Food is so close to my heart, so intrinsic to everything I do, and so deeply woven into my life path that it took me a long time to realize it was what I cared about most.
Since childhood, food has been what I think about, how I express my creativity, and how I best know to care for the people I love. Growing up on Bainbridge Island, a close-knit community in the middle of Washington’s Puget Sound, meant a childhood surrounded by natural beauty. When I was growing up, picking herbs from the garden and looking for shellfish on the beach felt as normal as a trip to the grocery store. Summer meant slow family meals outside under the Douglas firs, and the start of blackberry season might as well have been a national holiday. I developed a fascination with food, starting as that weird kid who read cookbooks before bed and ending up as the main cook in the family in my teens.
Still, when I started college at Seattle University — where the quality of the food (by Bon Appétit Management Company, of course) had been a factor in my choice! — I decided to study education, knowing that much of what I loved about cooking would be lost if I pursued the grueling life of a chef. By that time I had a vague sense of the downside of industrial agriculture. It troubled me that food — a source of nourishment, community, and creativity in my own life — seemed to be harming the Earth, but I wasn’t sure what I could do about it.
Halfway through my first quarter of college, I wandered into the campus newspaper office to sit in on an editorial meeting. It was a whim that changed my life. By winter I had been hired as a staff writer. When I had my first opportunity to write about food, my hand shot up so fast to claim the story that I nearly whacked a volunteer writer in the face. As I moved up the ranks from writer to editor to manager to editor-in-chief, I expanded the paper’s food coverage in every way I could. My junior year I started a biweekly online column covering food issues relevant to college students: cooking advice, sustainability and seasonality, food insecurity, intersections of food, race and class, foraging tips, and much more. We also started a campuswide beat system, which put me in regular contact with Seattle University’s Bon Appétit team as I kept my ear to the ground on developing food news.
Getting my hands dirty
Meanwhile, my extracurricular interest in food flourished. I participated in a weeklong service immersion volunteering on local farms and touring the Elwha River’s watershed reconstruction, and I had a service learning stint with the Nature Consortium teaching children in Seattle’s Yesler Terrace neighborhood to cook and grow their own food. Most importantly, I took an internship at Seattle Met Magazine, working primarily in their local food department. After six wonderful months at the magazine, the food editor and I created a new internship position so I could continue to work with her, during which time my focus started to narrow in on agriculture.
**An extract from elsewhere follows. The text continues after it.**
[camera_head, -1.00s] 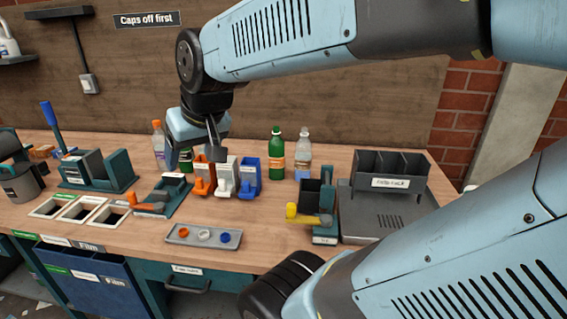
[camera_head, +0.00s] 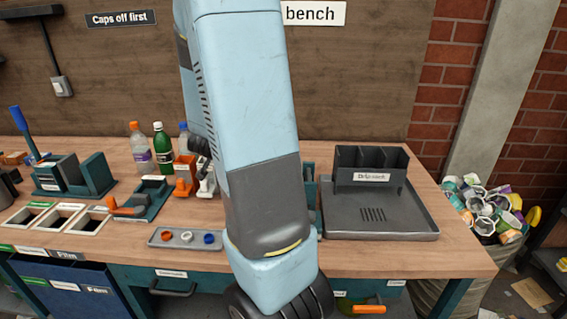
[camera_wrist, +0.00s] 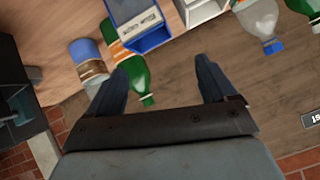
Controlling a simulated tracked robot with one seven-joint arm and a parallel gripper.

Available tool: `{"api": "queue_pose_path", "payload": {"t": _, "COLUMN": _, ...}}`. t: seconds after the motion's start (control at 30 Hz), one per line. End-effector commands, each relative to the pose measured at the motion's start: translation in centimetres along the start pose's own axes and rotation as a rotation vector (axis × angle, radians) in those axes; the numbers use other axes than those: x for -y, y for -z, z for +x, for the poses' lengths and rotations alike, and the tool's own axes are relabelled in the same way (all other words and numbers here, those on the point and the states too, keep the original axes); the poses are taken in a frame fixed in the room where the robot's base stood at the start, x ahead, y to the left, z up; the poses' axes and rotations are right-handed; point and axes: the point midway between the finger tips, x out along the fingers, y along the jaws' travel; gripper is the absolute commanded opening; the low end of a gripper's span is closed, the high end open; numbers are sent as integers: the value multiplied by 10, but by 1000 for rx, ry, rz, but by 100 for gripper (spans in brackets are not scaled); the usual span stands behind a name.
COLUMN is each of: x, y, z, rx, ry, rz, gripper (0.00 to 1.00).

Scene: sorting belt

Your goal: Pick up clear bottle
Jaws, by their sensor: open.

By the time I graduated in 2015, I knew that I wanted to enact positive change in the food industry, but I wasn’t sure how. So I did what any aimless twentysomething would do: I took my savings and decamped to the south of France to WWOOF on a permaculture sheep farm. Our main project was constructing a geodesic greenhouse dome, but it wasn’t long before I’d taken on the role of primary cook for the group. While I was in France, I applied for a job at Amandine Bakeshop, a soon-to-open patisserie just blocks from Seattle University. In a stroke of luck I got the job, and when I came home I started working under chef Sara Naftaly, who, along with her husband Bruce, had been an early champion of the farm-to-table movement in Seattle. Alongside a team of bakers I learned classic French pastry technique, developing a particular interest in wild yeast sourdough. I also managed the bakery’s social media and website and handled food recovery, donating leftover pastries to the Salvation Army and the women’s emergency shelter I volunteered at.
And I continued to grow my food writing career. I maintained an online column for RENDER, a feminist food and culture magazine based out of Portland, and wrote cookbook previews for Seattle Met. I became a regular contributor to Edible Seattle magazine, doing farm tours and writing long-form features celebrating the Pacific Northwest’s farmers and food producers. Recently, I was lucky to have the opportunity to write a feature for Seattle Met’s July issue about the negative impact of slaughterhouse consolidation on the region’s small-scale meat producers (as the other fellows will attest, I can really nerd out in a slaughterhouse).
When I learned about Bon Appétit’s fellowship program, it felt like the destination that my wandering path had been leading toward. I had doubted that I could find any role that integrated my background in education, my interest in sustainable and local food, and my love of writing and research, but the fellowship is all of this rolled into one. More than anything, though, I’m excited to be working for a company that understands that sharing meals together should be as good for the planet as it is for our spirits.